On the other side of the narrow gap that led into the open sea was another
high headland. (238)
While Richard Peterson sees Jake's description as "seemingly extraneous" but useful in establishing Jake's "expertness" as a character who notices details (193), I think Carlos Baker assesses Hemingway's descriptive technique more accurately:
[T]he carefully ordered accounts of natural scenery in his pages reveal,
on close examination, a deliberate and intelligent artifice. The description
is nearly always directly functional within an action.... What we
tend to get in Hemingway is a subtle interweaving of the natural
conditions in the background and the human conditions in the foreground
or the middle-distance. (Writer As Artist 67-68)

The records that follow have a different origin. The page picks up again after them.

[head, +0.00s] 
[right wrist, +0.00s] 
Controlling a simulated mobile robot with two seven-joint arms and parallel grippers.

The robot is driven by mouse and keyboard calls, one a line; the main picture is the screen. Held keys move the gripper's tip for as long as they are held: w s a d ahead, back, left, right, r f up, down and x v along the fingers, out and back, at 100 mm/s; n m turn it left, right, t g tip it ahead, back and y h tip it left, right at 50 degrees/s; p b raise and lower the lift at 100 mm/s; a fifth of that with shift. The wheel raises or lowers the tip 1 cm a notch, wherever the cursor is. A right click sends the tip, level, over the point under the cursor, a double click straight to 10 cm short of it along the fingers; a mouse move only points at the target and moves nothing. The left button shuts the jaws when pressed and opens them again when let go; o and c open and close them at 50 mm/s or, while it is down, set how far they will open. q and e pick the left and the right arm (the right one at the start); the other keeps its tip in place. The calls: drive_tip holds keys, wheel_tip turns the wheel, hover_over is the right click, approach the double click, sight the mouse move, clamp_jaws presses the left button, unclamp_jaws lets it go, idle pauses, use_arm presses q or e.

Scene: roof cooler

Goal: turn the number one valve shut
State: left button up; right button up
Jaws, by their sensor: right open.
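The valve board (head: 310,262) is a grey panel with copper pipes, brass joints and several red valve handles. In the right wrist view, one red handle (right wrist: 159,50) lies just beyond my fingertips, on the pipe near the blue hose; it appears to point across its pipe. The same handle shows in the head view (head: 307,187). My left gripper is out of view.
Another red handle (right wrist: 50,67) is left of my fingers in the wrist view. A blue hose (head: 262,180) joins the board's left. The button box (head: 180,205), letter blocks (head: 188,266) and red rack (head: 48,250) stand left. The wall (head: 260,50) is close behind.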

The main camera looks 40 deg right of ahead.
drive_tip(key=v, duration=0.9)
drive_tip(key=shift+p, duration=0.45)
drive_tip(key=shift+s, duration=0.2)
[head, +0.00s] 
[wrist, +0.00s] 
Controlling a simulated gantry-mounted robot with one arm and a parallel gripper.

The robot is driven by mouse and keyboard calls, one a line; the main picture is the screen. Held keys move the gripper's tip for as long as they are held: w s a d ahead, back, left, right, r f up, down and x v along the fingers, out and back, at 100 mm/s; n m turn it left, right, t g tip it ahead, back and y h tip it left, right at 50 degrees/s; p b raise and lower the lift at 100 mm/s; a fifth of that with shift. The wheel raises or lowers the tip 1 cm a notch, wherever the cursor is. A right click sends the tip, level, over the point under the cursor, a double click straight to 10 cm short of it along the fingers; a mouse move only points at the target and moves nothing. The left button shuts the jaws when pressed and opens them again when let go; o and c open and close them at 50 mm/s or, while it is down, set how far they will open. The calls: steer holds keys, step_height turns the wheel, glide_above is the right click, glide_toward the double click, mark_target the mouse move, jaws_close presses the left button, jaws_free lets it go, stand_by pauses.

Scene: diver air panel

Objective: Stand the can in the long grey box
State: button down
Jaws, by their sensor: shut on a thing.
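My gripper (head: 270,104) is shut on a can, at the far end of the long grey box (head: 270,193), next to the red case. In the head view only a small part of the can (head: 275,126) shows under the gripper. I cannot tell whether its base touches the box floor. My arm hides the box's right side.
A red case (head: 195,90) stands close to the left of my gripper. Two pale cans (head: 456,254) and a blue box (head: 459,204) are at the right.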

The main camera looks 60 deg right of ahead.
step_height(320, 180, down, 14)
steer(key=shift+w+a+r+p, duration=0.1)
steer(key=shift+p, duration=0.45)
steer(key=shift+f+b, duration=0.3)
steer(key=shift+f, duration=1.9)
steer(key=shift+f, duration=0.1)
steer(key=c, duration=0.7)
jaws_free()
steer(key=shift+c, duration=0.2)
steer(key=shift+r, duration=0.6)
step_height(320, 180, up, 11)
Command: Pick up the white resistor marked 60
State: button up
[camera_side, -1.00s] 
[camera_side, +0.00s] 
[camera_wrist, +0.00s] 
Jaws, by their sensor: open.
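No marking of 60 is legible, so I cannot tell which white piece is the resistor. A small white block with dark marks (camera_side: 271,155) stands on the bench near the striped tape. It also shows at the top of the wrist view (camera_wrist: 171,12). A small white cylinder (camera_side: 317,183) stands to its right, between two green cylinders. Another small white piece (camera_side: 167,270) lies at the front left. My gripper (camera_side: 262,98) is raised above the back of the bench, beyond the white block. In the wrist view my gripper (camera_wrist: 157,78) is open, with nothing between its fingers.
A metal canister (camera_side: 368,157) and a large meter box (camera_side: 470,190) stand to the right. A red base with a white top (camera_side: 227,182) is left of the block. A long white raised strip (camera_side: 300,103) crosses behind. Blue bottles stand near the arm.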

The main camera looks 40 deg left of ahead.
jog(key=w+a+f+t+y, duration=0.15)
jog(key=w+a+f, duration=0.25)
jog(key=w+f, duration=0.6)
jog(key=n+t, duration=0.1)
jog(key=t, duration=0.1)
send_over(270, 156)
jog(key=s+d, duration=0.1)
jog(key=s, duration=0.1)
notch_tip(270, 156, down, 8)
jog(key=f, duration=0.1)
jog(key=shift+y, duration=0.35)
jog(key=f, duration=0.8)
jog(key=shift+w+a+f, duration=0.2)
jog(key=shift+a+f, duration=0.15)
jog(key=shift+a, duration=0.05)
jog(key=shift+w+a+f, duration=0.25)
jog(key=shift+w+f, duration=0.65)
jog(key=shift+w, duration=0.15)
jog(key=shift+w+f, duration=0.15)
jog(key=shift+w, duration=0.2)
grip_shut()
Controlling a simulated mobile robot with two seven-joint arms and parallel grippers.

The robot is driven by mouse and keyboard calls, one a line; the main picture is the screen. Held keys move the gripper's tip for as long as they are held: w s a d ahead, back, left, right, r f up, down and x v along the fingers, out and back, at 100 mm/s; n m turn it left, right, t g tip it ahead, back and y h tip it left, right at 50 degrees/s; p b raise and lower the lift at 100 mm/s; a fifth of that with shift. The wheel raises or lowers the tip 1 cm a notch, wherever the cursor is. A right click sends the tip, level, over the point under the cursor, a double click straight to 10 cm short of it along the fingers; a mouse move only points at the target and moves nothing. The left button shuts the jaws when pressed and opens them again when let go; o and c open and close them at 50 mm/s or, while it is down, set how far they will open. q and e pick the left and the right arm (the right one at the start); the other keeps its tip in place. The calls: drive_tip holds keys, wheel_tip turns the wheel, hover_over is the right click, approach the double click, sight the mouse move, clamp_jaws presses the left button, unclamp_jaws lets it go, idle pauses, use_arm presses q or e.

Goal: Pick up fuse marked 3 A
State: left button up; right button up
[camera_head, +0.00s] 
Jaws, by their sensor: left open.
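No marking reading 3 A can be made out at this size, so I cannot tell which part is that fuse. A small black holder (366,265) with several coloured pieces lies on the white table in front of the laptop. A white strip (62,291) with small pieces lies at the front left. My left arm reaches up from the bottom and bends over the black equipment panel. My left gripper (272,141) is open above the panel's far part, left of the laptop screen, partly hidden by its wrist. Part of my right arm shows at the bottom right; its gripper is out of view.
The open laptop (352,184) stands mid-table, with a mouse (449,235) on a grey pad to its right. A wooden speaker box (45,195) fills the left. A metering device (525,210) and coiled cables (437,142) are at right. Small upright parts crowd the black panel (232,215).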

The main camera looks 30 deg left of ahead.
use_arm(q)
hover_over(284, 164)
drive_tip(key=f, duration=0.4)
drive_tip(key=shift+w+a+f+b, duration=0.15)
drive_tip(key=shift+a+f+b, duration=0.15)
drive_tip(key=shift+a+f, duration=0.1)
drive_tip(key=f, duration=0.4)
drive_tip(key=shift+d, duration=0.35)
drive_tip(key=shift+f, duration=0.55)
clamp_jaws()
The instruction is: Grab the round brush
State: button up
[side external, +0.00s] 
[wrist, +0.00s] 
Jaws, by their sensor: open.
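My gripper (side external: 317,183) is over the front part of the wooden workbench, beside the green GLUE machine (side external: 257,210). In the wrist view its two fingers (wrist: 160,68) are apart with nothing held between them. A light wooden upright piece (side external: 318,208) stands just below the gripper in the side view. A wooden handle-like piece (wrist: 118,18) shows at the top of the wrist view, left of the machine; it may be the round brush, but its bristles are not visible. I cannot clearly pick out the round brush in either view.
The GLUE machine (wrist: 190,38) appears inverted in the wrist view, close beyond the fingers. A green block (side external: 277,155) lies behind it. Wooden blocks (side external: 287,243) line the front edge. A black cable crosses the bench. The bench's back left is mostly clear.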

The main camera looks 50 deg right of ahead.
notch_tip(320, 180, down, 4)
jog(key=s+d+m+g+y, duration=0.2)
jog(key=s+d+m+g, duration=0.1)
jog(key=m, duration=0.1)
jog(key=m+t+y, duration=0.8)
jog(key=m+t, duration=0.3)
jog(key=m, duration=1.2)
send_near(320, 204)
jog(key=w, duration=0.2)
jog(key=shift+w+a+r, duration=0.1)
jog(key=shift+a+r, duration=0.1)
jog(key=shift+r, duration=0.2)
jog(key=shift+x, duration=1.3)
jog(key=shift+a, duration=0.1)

That Jake on this second day at San Sebastian is taking a leisurely look around, noticing the features of the harbor, suggests that his decision to live without Brett is behind him.. So, too, does his floating on the swells, feeling the natural motion of the water, and looking at the sky. He no longer is preoccupied (weighed down3 by his inner confusion.

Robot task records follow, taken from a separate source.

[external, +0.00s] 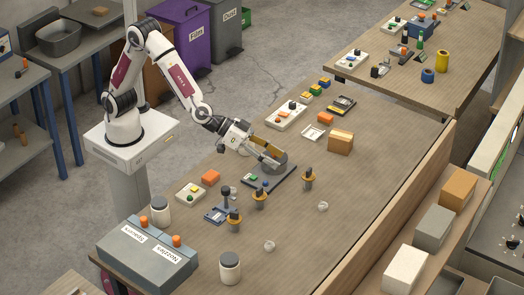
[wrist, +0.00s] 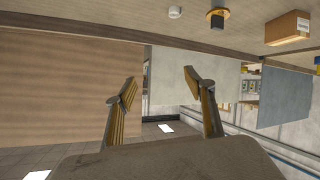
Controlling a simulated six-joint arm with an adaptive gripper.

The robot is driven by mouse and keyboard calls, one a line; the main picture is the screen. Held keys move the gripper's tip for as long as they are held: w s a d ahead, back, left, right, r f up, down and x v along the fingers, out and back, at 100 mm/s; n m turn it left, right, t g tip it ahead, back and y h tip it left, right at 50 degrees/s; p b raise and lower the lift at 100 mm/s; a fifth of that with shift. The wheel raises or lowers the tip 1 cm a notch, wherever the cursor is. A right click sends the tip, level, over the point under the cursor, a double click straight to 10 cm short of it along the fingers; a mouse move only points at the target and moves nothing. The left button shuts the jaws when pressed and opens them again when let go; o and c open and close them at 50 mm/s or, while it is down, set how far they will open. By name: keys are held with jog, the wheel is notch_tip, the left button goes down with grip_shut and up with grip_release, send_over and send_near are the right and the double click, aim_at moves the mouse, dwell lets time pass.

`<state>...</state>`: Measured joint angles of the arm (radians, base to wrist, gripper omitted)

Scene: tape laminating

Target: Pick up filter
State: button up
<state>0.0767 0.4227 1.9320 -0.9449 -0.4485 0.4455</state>
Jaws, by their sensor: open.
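My gripper (external: 274,155) is above the middle of the bench in the external view. In the wrist view its two fingers (wrist: 160,84) are apart with nothing between them. I cannot tell for sure which thing is the filter. Several small black pieces with yellow rings stand upright on the bench, one at the right (external: 308,178) and one nearer the front (external: 234,219). One such ringed piece (wrist: 216,18) shows at the top of the wrist view. Small white round pieces (external: 323,206) lie on the bench, one also in the wrist view (wrist: 175,12).
A dark fixture (external: 285,180) with small coloured parts is below my gripper. A cardboard box (external: 341,142) stands to its right. Two jars (external: 230,268) and grey bins (external: 147,260) are at the front. A raised edge (external: 397,205) runs along the bench's right side.

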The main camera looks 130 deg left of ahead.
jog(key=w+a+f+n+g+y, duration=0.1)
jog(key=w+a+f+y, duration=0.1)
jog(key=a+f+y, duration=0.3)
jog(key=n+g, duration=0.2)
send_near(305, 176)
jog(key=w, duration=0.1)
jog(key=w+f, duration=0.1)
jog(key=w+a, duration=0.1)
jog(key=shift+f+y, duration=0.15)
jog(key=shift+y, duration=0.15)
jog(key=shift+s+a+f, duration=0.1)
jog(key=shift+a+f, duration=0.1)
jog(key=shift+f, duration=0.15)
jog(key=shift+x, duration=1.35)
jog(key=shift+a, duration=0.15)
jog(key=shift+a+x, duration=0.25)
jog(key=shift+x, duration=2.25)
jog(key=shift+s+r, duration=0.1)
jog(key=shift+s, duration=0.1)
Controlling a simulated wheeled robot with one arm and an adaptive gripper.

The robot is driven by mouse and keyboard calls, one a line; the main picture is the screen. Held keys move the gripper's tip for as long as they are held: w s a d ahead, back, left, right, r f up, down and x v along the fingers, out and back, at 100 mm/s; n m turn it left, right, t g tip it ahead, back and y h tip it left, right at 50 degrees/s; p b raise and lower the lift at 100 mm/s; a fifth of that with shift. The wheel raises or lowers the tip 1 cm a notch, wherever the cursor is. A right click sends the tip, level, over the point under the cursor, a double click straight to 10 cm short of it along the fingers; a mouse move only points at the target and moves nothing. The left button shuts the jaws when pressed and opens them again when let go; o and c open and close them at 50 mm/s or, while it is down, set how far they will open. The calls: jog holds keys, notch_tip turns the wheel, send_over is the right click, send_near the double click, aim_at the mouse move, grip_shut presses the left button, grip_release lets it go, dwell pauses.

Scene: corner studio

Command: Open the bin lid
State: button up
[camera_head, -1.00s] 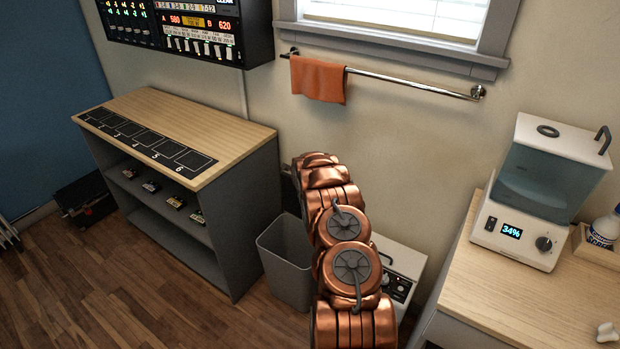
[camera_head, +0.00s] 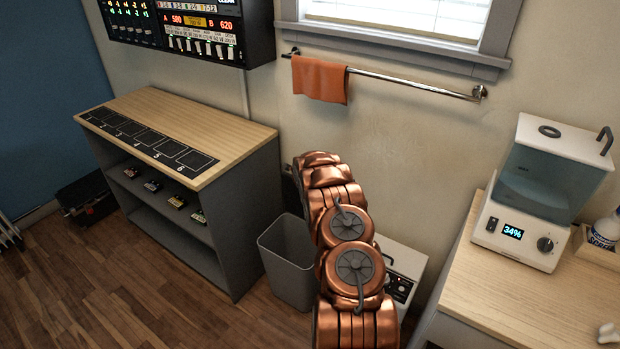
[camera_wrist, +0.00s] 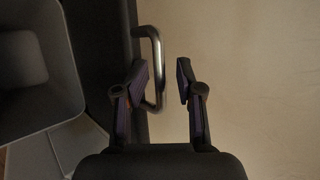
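The grey bin (camera_head: 287,264) stands on the floor between the shelf unit and my arm, its top open in the head view. In the wrist view the bin (camera_wrist: 62,85) is at the left, and I look down into it. Beside it a dark panel (camera_wrist: 100,45), which looks like the raised lid seen nearly edge-on, carries a curved metal handle (camera_wrist: 157,50). My gripper (camera_wrist: 161,75) is open, with one finger overlapping the handle and the other apart on its right. Whether the left finger touches the handle cannot be told. In the head view my arm hides the gripper and handle.
A shelf unit (camera_head: 240,215) stands left of the bin. A white box with a control panel (camera_head: 402,275) is behind my arm. A wooden counter (camera_head: 490,300) is at the right. A rail (camera_head: 415,85) with an orange towel (camera_head: 320,80) hangs above. Floor at the front left is clear.

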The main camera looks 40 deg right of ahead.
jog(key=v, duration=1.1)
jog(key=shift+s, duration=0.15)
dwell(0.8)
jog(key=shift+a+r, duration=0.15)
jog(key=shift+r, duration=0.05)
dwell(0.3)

Further evidence of Jake's more balanced perspective is the way he reflects on his physical condition. Although on his way out to the raft Jake thinks that "[t]he water was buoyant and cold. It felt as though you could never sink," he realistically acknowledges his limits when he says, "I thought I would like to swim across the bay but I was afraid of cramp" (237-38). H.R Stoneback notes that when Jake says that the water is "buoyant," "this is charged language, and it bespeaks Jake's peace, at last" (19).
Jake completes his swim by expertly balancing himself on the raft, timing his dive to the raft's tipping. He "dove cleanly and deeply, to come up through the lightening water, blew the salt water out of [his] head, and swam slowly and steadily in to shore" (238). In this passage there is no dive to the bottom where it is "green and dark," but a dive that emphasizes coming up through " the lightening water" and a slow, steady, controlled swim ashore. This Jake is now ready for Brett's telegram, and when it comes he is not surprised but rather resigned to fulfilling his responsibility: "Well, that meant San Sebastian all shot to hell. I suppose, vaguely, I had expected something of the sort" (239).

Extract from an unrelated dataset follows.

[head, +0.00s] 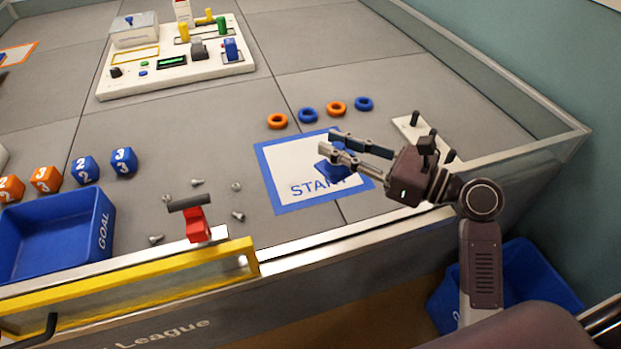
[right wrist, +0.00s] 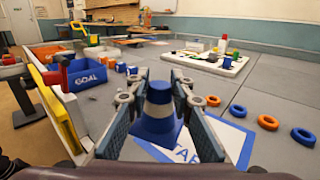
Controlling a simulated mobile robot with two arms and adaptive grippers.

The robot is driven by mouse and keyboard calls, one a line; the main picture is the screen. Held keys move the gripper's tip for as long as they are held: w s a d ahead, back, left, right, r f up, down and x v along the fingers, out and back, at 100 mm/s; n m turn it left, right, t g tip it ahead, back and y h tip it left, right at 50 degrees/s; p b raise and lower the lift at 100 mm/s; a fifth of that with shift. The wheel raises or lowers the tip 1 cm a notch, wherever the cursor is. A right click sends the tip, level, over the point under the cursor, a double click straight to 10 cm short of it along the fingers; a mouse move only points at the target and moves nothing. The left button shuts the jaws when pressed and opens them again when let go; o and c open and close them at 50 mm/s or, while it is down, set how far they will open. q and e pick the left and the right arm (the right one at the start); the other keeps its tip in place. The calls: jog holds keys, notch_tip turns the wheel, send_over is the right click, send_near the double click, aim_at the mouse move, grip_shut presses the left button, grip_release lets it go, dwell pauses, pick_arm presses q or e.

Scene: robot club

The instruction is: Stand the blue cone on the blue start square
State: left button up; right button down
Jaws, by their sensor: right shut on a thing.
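The blue cone (right wrist: 159,112) has a pale band and stands upright between the fingers of my right gripper (right wrist: 152,88) in the right wrist view. In the head view my right gripper (head: 340,143) reaches in from the right and is shut on the cone. The cone's blue base (head: 327,172) shows below the fingers, over the start square; its upper part is mostly hidden. The start square (head: 283,170) is a white sheet with a blue border and START lettering. I cannot tell whether the base touches it. My left gripper is not in view.
Orange and blue rings (head: 308,115) lie behind the square. A white strip with dark pegs (head: 415,125) is at the right. Several screws (head: 237,187) lie left of the square. A blue GOAL bin (head: 60,225) and a red handle (head: 198,225) are further left.

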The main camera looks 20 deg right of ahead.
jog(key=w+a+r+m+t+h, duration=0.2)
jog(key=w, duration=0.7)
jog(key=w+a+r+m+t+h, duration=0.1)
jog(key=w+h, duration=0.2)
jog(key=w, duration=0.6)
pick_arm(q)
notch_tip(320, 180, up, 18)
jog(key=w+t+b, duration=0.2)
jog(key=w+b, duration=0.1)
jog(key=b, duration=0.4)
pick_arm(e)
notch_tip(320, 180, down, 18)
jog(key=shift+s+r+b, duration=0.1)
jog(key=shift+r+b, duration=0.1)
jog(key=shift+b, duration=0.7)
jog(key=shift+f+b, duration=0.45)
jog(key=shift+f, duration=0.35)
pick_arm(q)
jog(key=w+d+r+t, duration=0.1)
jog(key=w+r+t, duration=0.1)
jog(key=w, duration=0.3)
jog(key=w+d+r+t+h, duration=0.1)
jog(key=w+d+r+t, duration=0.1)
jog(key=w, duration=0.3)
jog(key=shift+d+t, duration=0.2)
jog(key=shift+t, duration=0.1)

According to Daiker, Jake now "looks with brutal honesty at his relationship with Brett" (80). As he travels to the end of the line in Madrid, "All trains finish there. They don't go anywhere" (240), and takes care of retrieving Brett, Jake behaves in a distinctly different way from previous encounters. He is more detached with Brett, asking "Anything you want me to think about it?" (244) when she remarks that she was already in school when Romero was born, and cautioning her that "You'll lose it [whatever was good in the Romero experience] if you talk about it" (245). Only Jake's drinking seems to belie his detachment. After three martinis apiece and five bottles of wine (with lunch), Brett pleads with Jake, "Don't get drunk, Jake. You don't have to" (246). Jake puts her off by asking "How do you know?" and then by changing the subject, "Want to go for a ride?" (246). Although struggling here with his emotions, Jake, as Daiker says, "has mastered his life by gaining the strength and self-control to end once and for all his destructive relationship with Brett" (86). Robert Lewis agrees that Jake has "a greater knowledge of his condition than at any other time" (35). Such mastery is certainly the product of Jake's cumulative experience, including the Romero incident, but the crystallizing moment occurs while diving deep at San Sebastian.
NOTES
(1.) Carlos Baker, in Hemingway: The Writer as Artist, concentrates on Burguete and alludes to San Sebastian as part of a "pleasurable contrapuntal method" of alternating "emotional and moral climates" (85). Richard Peterson characterizes "Jake's retreat to San Sebastian" and "swimming in the cold water" as "wash[ing] away memories of the fiesta at Pamplona" (53). Philip Young says that Jake "washes away his hangovers in the ocean" and returns to Brett unchanged (58). Arthur Waldhorn links Jake's description of his routine with that of Nick Adams in "Big Two-Hearted River" and calls San Sebastian "a respite out-of-doors" (95, 111). Richard R Adams fits San Sebastian into a Waste Land interpretation, suggesting a "death by water theme" (247). Robert W. Lewis notes the importance of Jake's two swims at San Sebastian in a religious sense: "Jake returns to the fertile sea for purification.... After the renewal of the sea, Jake is ready to answer the call for help from those without even his tentative faith" (32).
(2.) San Sebastian was named for a Roman martyr said to be a beautiful youth beloved by the Emperor Diocletian. Diocletian turned against the youth when he became a Christian and had him killed by archers. Thus even the place name evokes Jake's sexual and religious struggles.
(3.) Hemingway's exact contemporary, Hart Crane (born 21 July 1899), died in 1932 at sea in just such a manner.